When the relationship became known to coach Kaushik, who accompanied Nidhi's parents on pilgrimages to Vaishnodevi almost every year, he pledged to do the needful for Mukesh. True to his word, Kaushik won over the parents. In Nidhi's traditional family circle of Punjabi origin, the green signal from relatives was also required. 

Then the STD phone calls began between Hyderabad, Mukesh's hometown, and Gorakhpur, Nidhi's native place. For the 15-day period of courtship, Mukesh ran up a phone bill of Rs. 27,000, and Nidhi, Rs. 9000. 

D-day finally arrived on January 24, 1999. Friends from the hockey fraternity - both men and women - were in attendance at the wedding. Festivities included hiding the bridegroom's shoes in exchange for which the bride's sisters demanded Rs. 5000. 

A reception followed in Hyderabad. Turning up to greet the couple were K. Vijaya Rama Rao, former Director of the CBI, T. Jesudanam and H. J. Dora, Vice Presidents of the Indian Hockey Federation, and many players.

What started as a water balloon fight finally turned into a marriage! Mukesh Kumar, the first sportsperson from Andhra Pradesh to be a triple Olympian, had finally met his match.

Indian Junior Team Finishes Second


A
4-Nation tournament was held at Poznan, Poland, to help prepare the Polish team for the Sydney Olympics. India sent its junior team to the tournament, which featured hosts Poland, Egypt and Belgium.

In their opening encounter on August 17, India went down to Poland 1-2 despite leading 1-0 at the break. They fared better in their second match, ousting Egypt 3-1.

Belgium were beaten 2-0 by the young Indian bunch in the subsequent encounter, which gave India a berth in the final.

Poland proved a tough task in the title round, and India went down 1-3 in the final.

The Indian team was accompanied by assistant coach and trainer Saju Joseph.

Orissa Wins Junior National Championships (Women)


The 32nd Junior National Championships (women) was held at the Mayor Radhakrishnan Stadium in Chennai from August 24 - August 31. The federation issued a directive that junior players who had also played in the previous Senior Nationals would not eligible for the junior championships.

The quarter-final lineup was as follows: Tamil Nadu (Pool A), Orissa (Pool B), Punjab (Pool C), Karnataka (Pool D), Chandigarh (Pool E), Bihar (Pool F), Uttar Pradesh (Pool G) and Kerala (Pool H).

Bihar entered the quarter-finals without playing any match.
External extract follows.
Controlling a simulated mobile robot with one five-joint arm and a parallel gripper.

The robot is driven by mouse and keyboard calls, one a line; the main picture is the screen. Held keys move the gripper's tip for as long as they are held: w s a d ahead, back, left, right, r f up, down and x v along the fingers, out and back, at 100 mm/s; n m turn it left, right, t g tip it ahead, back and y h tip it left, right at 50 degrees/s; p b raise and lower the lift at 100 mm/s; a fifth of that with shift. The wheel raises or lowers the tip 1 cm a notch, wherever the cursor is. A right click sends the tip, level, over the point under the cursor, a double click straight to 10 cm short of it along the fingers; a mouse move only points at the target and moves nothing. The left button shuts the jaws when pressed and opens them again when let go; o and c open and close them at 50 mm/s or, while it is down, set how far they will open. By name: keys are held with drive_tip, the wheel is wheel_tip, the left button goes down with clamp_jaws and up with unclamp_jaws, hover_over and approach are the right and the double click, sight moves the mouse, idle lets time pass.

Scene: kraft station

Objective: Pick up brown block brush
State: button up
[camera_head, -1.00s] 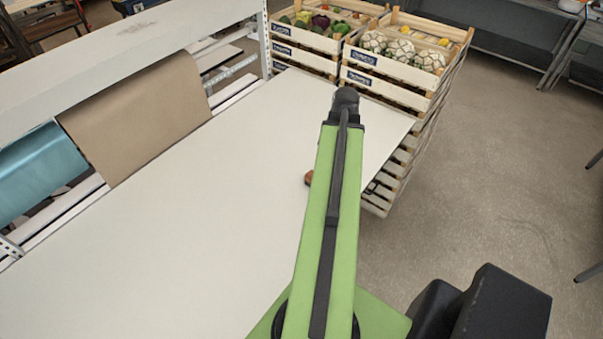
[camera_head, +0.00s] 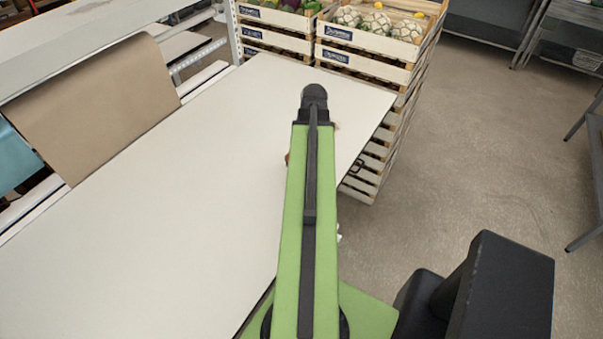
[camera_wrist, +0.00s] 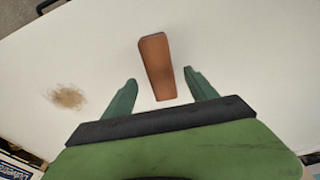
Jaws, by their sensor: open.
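The brown block brush (camera_wrist: 157,66) lies on the white table (camera_wrist: 235,55) in the wrist view, its long side pointing toward my gripper. My gripper (camera_wrist: 161,88) is open, with one dark green finger on each side of the brush's near end. Nothing is held, and I cannot tell how far above the table the fingers are. In the head view only a small brown edge of the brush (camera_head: 287,158) shows beside my green arm, which hides the rest. My gripper is hidden there too.
A tan fibrous patch (camera_wrist: 67,97) lies on the table left of my gripper in the wrist view. Stacked crates of vegetables (camera_head: 370,60) stand at the table's far end. A brown paper roll (camera_head: 95,105) hangs at the left. Open floor lies to the right.

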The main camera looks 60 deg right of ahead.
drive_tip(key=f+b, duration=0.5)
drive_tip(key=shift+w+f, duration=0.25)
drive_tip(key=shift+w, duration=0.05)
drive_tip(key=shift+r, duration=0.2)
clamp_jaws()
This was because they got two back-to-back walkovers when both Rajasthan and Vidharbha did not show up.

The following were the results in the knockout stages:

Stage Results
Quarter-Finals Orissa beat Punjab 2-0
Bihar beat Kerala 6-0
Uttar Pradesh beat Chandigarh 3-2
Karnataka beat Tamil Nadu
Semi-Finals
(August 30)
Orissa beat Karnataka 3-1
Bihar beat Uttar Pradesh 6-1
FINAL
(August 31)
Orissa beat Bihar 3-2 (Tie-breaker)

Regulation time and 15 minutes of extra-time failed to resolve the goalless deadlock in the keenly fought final. In the tie-breaker, Mukta Praba Barla, skipper Sarita Ekka and Sunita Ekka scored for Orissa, while only Guddi Kumaria and Fulmani Soy succeeded for Bihar. Most of the Orissa players are from the Sports Authority of India, Rourkela Centre.

For the third place, Karnataka edged out Uttar Pradesh 4-3, on the strengths of Sindhu Koppa's hat-trick and skipper Kumari's match winner.

Taking Responsibility for your Actions


F
lashback to the Utrecht World Cup in 1998. Captain Dhanraj Pillai was visibly unfit, yet the team doctor, team management and Dhanraj collaborated to make sure he made the Indian team. The result was a disastrous World Cup for India, which eventually finished 9th.

Fast forward to year 2000, the year of the Sydney Olympics.

After a 6-week battle to overcome a back injury, Sue Chandler, the Great Britain captain, admitted defeat and withdrew from the Olympic squad. She was replaced by Mandy Nicholson, while Pauline Stott, of Scotland, took over the captaincy.

"I've done all I can to be fit but I'm not, and I needed to make a decision," Chandler said. "It was dragging on and it wasn't fair on Mandy or Pauline."

Tailpiece - The Veerappan Effect


The abduction of matinee idol Rajkumar by sandalwood smuggler Veerappan in Bangalore had a trickle-down effect on the Indian hockey team's preparations for the Sydney Olympics. 

Security was strengthened at the KSCA Stadium clubhouse in Bangalore where the Indian hockey team was staying. The Olympic camp ended 2 days earlier, on August 2, instead of August 4. The two-day selection trial to pick the 22 probables was cancelled.

The players dispersed to their respective locations across the country, even as riots broke out in Bangalore. IHF secretary K. Jyothikumaran failed to reach Bangalore in time as transport links were cut off.

After a week's breather, a rescheduled training programme brought the probables to Delhi on August 10, ahead of schedule. The nation's capital does not have a good turf, so the players had to use a lot of caution while practising on a tattered and uneven turf.

The stress, therefore, was on physical conditioning, interrupted by visits to the official draper to give uniform measurements.

Regular training commenced only when the Indian team reassembled in Brisbane, Australia, which is where the final 16 got selected.